As pretentious as this sounds, I am writing this article from a bean bag on top of some fake grass in our new chill-out zone. No I do not work for a Google type enterprise, I work within a small consultancy company in the UK. there is only around 20 of us, but we have taken inspiration from the tech world (and media coverage of it) by bringing our office into the 21st century. As a tech company we want to attract the best talent possible, and it is this kind of office environment that will (apparently) help with that. This leads me onto my learning today, the physically separate telephone handset is probably going to die out within the workplace very soon.
We have already seen this in the home, personally I have not used a "landline" phone for several years now. In fact I don't even know where mine is after our 3 year old took a shine to it and we had to unplug it completely from the socket. As I say, the mobile generation (a.k.a. Generation X/Y or Millennials) are now entering the workplace and they are not prepared to take a backwards leap and begin manually dialling and searching for numbers to call people on. In fact they often are not even prepared to talk to people at all, they want to message them instead. If they need to speak to someone, why wouldn't they video chat with them?
It is this mentality that is drawing a noose around the traditional office phone on the desk. And I love it.

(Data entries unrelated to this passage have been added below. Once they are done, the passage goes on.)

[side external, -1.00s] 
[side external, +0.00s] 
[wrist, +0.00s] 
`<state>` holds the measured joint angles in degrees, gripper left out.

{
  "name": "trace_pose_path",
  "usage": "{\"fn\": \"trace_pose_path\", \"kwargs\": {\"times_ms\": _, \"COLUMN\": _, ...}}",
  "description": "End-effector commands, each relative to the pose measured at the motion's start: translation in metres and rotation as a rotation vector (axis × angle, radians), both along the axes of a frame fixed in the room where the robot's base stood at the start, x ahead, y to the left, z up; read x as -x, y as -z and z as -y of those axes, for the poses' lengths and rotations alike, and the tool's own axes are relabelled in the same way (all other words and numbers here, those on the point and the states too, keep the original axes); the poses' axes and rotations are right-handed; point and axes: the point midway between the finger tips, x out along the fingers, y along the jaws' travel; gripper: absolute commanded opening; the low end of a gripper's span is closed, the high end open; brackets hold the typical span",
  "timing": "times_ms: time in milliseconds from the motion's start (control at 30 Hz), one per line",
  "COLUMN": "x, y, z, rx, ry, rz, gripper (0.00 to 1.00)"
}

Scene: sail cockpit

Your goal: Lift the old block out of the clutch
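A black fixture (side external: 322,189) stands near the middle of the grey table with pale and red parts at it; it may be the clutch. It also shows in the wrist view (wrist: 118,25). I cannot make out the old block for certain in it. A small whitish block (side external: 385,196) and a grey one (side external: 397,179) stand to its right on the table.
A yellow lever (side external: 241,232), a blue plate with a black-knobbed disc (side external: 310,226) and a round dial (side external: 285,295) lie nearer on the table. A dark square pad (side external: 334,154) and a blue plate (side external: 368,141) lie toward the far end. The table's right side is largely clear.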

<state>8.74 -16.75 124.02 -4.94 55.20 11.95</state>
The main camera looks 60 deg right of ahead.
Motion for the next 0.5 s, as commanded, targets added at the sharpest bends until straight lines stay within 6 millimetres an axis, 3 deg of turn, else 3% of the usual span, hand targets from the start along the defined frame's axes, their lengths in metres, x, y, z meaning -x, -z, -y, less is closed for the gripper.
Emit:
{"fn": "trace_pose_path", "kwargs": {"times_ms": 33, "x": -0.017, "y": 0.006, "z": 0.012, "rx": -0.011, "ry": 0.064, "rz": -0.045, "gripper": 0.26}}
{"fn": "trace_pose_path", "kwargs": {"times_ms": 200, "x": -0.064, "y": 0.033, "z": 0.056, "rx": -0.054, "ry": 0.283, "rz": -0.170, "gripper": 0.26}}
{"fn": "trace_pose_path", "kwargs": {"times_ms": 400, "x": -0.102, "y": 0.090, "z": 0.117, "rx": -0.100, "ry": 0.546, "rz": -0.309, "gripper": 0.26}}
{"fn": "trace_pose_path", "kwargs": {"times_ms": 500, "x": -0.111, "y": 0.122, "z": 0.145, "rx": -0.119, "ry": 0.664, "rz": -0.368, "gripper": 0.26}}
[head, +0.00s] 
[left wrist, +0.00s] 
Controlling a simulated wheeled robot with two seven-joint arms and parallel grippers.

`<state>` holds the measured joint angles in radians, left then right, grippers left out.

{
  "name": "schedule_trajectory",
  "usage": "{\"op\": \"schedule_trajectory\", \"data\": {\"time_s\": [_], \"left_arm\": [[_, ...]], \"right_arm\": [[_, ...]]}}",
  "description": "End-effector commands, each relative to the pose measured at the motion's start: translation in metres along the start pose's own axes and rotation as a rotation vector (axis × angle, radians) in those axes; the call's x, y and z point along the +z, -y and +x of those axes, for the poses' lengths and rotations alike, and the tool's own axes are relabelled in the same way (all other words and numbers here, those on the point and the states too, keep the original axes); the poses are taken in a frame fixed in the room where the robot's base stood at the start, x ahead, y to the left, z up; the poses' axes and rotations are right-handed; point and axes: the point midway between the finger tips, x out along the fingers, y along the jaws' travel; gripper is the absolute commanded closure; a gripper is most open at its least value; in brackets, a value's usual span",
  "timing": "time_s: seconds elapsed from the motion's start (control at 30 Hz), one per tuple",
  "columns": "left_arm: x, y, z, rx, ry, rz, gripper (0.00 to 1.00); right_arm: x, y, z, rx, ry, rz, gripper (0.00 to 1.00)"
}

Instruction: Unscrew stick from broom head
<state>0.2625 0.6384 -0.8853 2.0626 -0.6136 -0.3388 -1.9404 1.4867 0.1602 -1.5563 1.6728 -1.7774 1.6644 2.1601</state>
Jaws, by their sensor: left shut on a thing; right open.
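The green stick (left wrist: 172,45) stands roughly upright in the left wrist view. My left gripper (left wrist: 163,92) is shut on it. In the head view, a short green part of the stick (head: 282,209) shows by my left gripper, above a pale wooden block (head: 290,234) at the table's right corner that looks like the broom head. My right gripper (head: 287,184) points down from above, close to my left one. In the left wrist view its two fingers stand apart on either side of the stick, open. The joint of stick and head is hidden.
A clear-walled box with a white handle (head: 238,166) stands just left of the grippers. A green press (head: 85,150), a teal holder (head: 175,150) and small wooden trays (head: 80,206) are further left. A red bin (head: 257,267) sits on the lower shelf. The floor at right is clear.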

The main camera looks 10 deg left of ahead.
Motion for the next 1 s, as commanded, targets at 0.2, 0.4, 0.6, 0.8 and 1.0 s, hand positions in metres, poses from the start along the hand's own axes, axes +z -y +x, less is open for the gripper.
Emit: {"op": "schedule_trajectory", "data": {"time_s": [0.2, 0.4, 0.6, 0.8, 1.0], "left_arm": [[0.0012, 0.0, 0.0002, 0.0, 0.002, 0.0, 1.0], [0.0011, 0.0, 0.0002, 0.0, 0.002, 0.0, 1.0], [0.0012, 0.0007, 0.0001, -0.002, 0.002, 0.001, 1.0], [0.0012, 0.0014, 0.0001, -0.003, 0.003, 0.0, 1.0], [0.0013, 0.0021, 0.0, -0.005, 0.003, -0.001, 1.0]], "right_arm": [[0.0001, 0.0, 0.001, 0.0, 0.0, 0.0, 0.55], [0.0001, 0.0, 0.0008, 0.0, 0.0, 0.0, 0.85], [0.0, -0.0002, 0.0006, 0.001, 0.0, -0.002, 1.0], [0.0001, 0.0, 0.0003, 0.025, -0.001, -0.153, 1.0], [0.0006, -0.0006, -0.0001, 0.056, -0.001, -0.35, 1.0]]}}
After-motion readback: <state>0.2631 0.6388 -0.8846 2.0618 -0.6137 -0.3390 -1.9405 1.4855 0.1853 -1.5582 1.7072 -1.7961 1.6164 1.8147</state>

At first it was hard for us to except but several months ago many of us began removing our desk phones, and instead using only our 3CX softphones and mobile apps to communicate. A softphone is a shortened word for software phone, a.k.a a PC/MAC app that works on your laptop, very much like Skype but on a private inter-company level.
The first thing we noticed was the desk space we regained, when did these desk phones get so big!? After that some of us realised that we needed some decent USB headsets to handle the audio and microphone elements of a softphone. Some of my (younger) colleagues couldn't believe that I didn't have a decent USB headset already; "how do you Skype with Sarah at XYZ", "what about webinars with ABC? . . sigh. I tried to explain I just used my telephone but this again was a sign of times. So with our new USB wireless headsets in hand (or on our heads) we began our softphone adventure.
Instantly we noticed the feeling of engagement with our colleagues. Using the softphone drew us in to the benefits of presence and chat, along with video between our remote colleagues, non of which could be done using our stand alone handsets. We then took the project mobile and began utilising the mobile app that comes with our 3CX unified communication solution. Which is how I am able to stay connected from the fake grass as we speak! It has been 6 months since I used a desk phone, and I won't be going to back to using one either. Every single function is easier and quicker on a softphone, from placing a call on hold, to making transfers, to clicking to dial numbers.
It isn't just our internal project that makes me think the deskphone is on the road to extinction, we are beginning to consult on more and more projects where there is no hardware involved in the solution. The clients are engaged with the concept of softphones, and can clearly see the benefits across the business, not just financially, but also ability to support and train end users easier as well. The fact that most of these clients are also led by Millennials also helps I suppose.
But what if you don't want to wear a USB headset make and receive calls? This is where the 3CX mobile app comes in. It now has PUSH technology built into both the Android and iOS app right out of the box, which means the app launches itself whenever someone rings my extension. This is something I also have the power to enable and disable if I don't want to be disturbed. Using the 3CX mobile app also brings the debate over BYOD (Bring Your Own Device) into the frame. One of our latest projects invlved a client who is planning to replace his current ageing PBX with an 800 user system, of which only 10 users will have physical phones. The remaining 790 are going to be using their own mobiles phones to use the 3CX app on, as well as supplementing the heavier users with USB headsets for when they are at their desk making multiple calls.
RIP beloved office deskphones everywhere, regardless of your name, whether you be Mitel, Avaya, Siemens, Panasonic, Polycom, Cisco . . you will not be forgotten, but I'm not sure you will be missed either.